In terms of testing, Darrick and I have been beating the hell out of
copy_file_range with fsx on XFS to sort out all the data corruption
problems it has exposed (we're still working on that). Patches have
been posted to enhance fsx and fsstress in fstests to exercise
clone/dedupe/copy_file_range. Thread here:


I've also written a bounds/behaviour exercising test:


I don't know whether I've got all the permission tests right in this
patchset. There's absolutely no documentation telling us when we
should use file_permission, inode_permission, etc in the
documentation or the code, so I just added the things that made the
tests do the things i think are the right things to be doing.

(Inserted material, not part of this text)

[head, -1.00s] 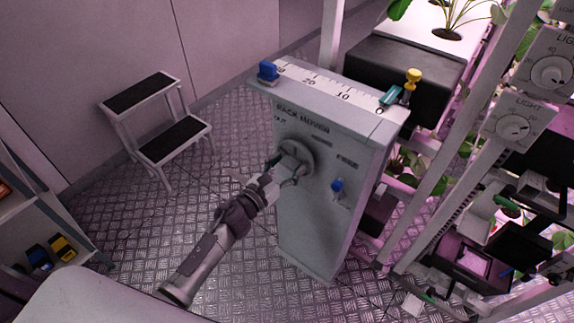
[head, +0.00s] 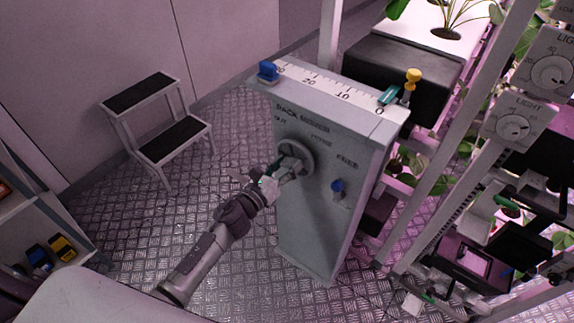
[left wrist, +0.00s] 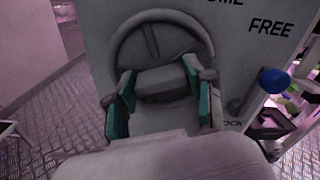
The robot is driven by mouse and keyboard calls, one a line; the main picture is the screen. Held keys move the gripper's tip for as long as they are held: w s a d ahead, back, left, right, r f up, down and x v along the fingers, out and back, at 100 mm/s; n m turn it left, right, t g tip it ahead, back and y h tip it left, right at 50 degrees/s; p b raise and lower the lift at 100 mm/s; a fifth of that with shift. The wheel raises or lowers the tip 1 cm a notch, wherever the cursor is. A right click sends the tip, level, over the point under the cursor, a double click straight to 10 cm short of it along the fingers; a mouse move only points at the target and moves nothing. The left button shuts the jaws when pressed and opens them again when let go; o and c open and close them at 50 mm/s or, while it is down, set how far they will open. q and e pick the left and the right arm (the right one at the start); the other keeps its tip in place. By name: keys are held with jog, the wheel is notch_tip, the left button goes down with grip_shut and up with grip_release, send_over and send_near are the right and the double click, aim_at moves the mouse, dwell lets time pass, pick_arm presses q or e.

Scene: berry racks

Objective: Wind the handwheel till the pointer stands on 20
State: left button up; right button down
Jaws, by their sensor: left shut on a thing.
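On the cabinet top is a white scale (head: 327,87) marked 0, 10, 20 and a partly hidden number. A teal pointer (head: 389,95) stands close to 0. My right gripper is out of view.
A blue-knobbed lever (head: 338,187) sits right of the wheel, below the word FREE. A blue block (head: 268,71) is at the scale's far left end, a yellow knob (head: 412,77) behind its right end. A step stool (head: 157,125) stands left. Plant racks fill the right.

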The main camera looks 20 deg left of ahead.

To run the tests, you'll also need modifications to xfs_io to allow
it to modify state appropriately. This is something we have
overlooked in the past, and so a lots of xfs_io based behaviour
checking is not actually testing the syscall we thought it was
testing but is instead testing the permission checking of the open()
syscall. Those patches are here:


These changes really need to go in before we merge any more
copy_file_range() features - we need to get the basics right and get
test coverage over it before we unleash things like NFS server-side
copies on unsuspecting users with filesystems that have busted
copy_file_range() implementations.

I'll be appending a man page patch to this series that documents all
the errors this syscall can throw, the expected behaviours, etc. The
test and the man page were written together first, and the
implementation changes were done second. So if you don't agree with
the behaviour, discuss what the man page patch should say and define,
then I'll change the test to reflect that and I'll go from there.